Why Today's Disappointing Housing Report Was Actually Good News

Business Insider

This morning, we saw that the homebuilder sentiment index unexpectedly fell to 46 in January from 47 in December.

This disappointing report might actually be more good than bad.

You see, home construction has been hot, and this has been reflected by surging homebuilder optimism.

But new home sales have been lagging. December new home sales fell 7.3 percent on the month in January to an annual rate of 369,000.

This divergence had led to concerns that new home supply would pile up potentially delivering a blow to the housing recovery.  This is because declining inventory has been one of the key factors that helped boost home prices and drive the U.S. housing recovery.

Today's decline in homebuilder sentiment could be evidence that there isn't a bubble-mentality among the builders.

Still, sentiment is high.

But in a January note, Bank of America's Michelle Meyer explained that she sees three reasons not to worry about optimistic homebuilders that will overbuild. 

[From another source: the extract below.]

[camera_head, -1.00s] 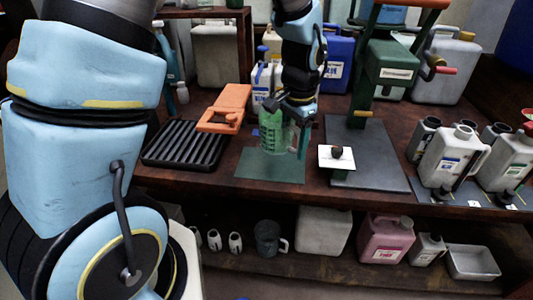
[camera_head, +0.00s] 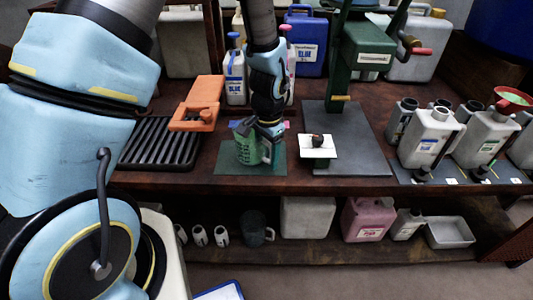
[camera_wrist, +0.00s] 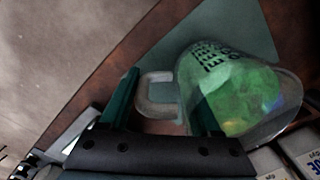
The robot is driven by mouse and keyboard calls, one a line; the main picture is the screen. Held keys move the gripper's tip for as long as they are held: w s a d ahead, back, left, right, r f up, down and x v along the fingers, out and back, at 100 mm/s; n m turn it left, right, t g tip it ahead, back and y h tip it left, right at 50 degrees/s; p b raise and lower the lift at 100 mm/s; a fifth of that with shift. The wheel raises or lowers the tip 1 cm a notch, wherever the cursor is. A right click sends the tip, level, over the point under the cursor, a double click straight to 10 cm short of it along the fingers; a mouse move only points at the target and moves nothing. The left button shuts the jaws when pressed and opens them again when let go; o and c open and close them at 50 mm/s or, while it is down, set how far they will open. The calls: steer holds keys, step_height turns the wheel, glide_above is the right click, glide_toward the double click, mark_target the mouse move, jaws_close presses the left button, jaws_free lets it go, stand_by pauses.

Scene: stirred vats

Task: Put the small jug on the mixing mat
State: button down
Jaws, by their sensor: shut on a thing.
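The small jug (camera_head: 247,148) is clear, with green contents and dark markings. In the wrist view the handle (camera_wrist: 154,94) lies between the two green fingers of my gripper (camera_wrist: 165,108).
A black ribbed tray (camera_head: 158,145) with an orange clamp (camera_head: 200,103) stands left of the mat. A white tile (camera_head: 317,147) with a dark knob is close on the right, before a green press (camera_head: 365,45). Jerrycans (camera_head: 432,138) stand further right.

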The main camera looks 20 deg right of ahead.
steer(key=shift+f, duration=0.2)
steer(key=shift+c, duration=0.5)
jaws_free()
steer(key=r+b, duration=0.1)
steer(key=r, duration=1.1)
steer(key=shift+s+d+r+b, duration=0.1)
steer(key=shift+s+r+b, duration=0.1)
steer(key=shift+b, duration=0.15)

  1. "There are capacity constraints in the market with many homebuilders exiting the market during the crisis."
  2. Small homebuilders have had a hard time obtaining financing for new projects.
  3. Large homebuilders had downsized during the crisis and it will take time for projects to pick up again.

Meyer has previously warned that (overall) inventory tends to build up in the first quarter when the weather is better and before school begins.

"Sellers therefore tend to put their home on the market in anticipation of the spring selling season," she said in an email interview. "This means inventory rises at the beginning of the year and falls through the spring/summer as sales are completed."